Mudança de Olhares

sobre fundo degradê verde, o título Vozes Inclusivas em branco e foto de Isa à direita

Eu sou uma mulher, negra e nasci com deficiência visual. Trabalho em movimento de formiguinha para tentar mudar o mundo. Pode parecer maluquice, mas, como diria Chorão, “o impossível é só questão de opinião”.

Produzo conteúdo nas redes sociais e tento oferecer caminhos para um futuro mais inclusivo, mostrando ferramentas de acessibilidade, propondo reflexões sobre tabus que precisam ser quebrados e compartilhando conhecimentos que nem sempre aprendemos na escola. Entendo que combater preconceitos, eliminar discriminações e garantir acessos são pautas urgentes e, para isso, trabalho para que mudanças aconteçam.

Uma vez eu ouvi a seguinte frase: “A mudança tem que começar pelo seu quintal”.

Fiquei intrigada pois já faz muito tempo que me considero ativista. Pegando emprestado o que traz o dicionário, ativismo significa a luta ativa por uma causa. Aquilo de cobrar soluções, reivindicar direitos, não se calar diante de injustiças, ter um ideal.

Cobrar, pedir, ensinar, orientar, resolver, explicar, educar, compartilhar. Às vezes, quem está nessa posição se doa tanto que esquece de voltar um pouco para si e revisar o que precisa ser alinhado internamente. A gente fortalece demais o outro e esquece de nós mesmos(as).

Acredite ou não, fui aprender que essa doação excessiva se dá de maneira muito forte por mulheres negras. Historicamente, fomos sendo moldadas para sempre servir e estarmos disponíveis né, seja para cuidar da casa dos outros, dos filhos que não são os nossos, do nosso próprio lar, da nossa família, dos companheiros, dos amigos. Não é à toa a figura da mãe preta, da empregada doméstica que é “quase da família”, da mulher negra que só tem protagonismo como melhor amiga.

Paralelamente, é válido abordar a questão das pessoas com deficiência que, não raras as vezes, fazem um esforço enorme para serem reconhecidas, pois o lugar em que foram colocadas ao longo da história é o lugar da incapacidade, do silenciamento, da infantilidade. Ainda hoje quando fazem algo comum, isso é aplaudido como se fosse uma conquista gigantesca pois não é o que consideram normal. Ocupar espaços ainda é novidade.

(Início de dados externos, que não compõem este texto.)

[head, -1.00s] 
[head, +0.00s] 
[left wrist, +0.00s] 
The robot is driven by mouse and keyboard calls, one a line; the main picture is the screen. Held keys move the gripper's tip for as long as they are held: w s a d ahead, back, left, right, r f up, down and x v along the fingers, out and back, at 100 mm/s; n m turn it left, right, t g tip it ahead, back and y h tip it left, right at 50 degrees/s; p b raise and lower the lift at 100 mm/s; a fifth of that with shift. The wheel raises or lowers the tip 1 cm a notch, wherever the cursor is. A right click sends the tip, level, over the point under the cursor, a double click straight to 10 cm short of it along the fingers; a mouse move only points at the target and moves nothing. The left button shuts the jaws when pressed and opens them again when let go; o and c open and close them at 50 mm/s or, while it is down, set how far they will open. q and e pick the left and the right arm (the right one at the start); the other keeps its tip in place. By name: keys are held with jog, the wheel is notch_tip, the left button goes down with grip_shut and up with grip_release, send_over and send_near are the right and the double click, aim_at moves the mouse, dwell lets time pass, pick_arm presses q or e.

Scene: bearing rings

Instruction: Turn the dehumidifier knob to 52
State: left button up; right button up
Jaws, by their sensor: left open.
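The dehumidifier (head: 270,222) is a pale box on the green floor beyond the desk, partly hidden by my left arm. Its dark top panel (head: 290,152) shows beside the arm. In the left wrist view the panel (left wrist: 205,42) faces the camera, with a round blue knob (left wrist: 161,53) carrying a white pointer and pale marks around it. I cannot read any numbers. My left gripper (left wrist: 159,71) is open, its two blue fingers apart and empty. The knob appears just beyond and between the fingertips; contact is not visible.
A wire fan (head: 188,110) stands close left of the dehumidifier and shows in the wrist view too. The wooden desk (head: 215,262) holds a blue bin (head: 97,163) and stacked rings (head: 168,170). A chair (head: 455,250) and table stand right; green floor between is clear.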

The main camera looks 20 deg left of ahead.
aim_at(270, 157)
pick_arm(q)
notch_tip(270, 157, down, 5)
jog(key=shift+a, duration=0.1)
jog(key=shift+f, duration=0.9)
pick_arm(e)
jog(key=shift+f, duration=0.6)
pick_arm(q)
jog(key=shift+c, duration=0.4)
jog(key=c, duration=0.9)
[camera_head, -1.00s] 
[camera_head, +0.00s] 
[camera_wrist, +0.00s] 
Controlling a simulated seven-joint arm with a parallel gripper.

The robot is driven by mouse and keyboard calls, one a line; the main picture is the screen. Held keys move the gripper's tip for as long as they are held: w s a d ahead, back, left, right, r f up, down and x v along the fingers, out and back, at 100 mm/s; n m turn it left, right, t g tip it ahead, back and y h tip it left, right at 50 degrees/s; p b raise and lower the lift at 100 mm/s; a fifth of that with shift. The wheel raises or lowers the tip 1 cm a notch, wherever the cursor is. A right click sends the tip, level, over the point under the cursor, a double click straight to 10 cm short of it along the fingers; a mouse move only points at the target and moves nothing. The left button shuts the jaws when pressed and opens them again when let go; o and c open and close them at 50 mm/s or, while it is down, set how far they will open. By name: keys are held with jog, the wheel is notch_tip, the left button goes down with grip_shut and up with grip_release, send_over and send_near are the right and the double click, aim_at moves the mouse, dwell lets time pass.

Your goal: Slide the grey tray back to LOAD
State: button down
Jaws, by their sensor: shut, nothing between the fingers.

A gente provoca muitas mudanças no que tá fora e, quando esquece de olhar para dentro, abre brecha para a sensação de impotência para a síndrome da impostora (a voz que diz que você não consegue, que não fez o suficiente, que não merece o que já conquistou).

Acho que é porque não estamos acostumadas a parar, a olhar com carinho para o nosso trabalho, a reconhecer nosso esforço. A cada dia, o tempo fica cada vez mais rápido, mais exigente, mais fragmentado.

A mudança precisa começar pelo nosso quintal, mas para isso, a gente precisa de um tempo para organizar as ideias, descansar a mente, cuidar do corpo físico para aí sim poder se voltar pro outro.

Isadora Rodrigues Nascimento Santos é advogada, produtora de conteúdo, palestrante e consultora em audiodescrição. Autora do perfil @olharcotidiano_, coordenadora da diretoria de acessibilidade do Programa de Ensino, Pesquisa e Extensão sobre Violência de Gênero da UFMG e integrante do movimento “Vidas Negras com Deficiência Importam”.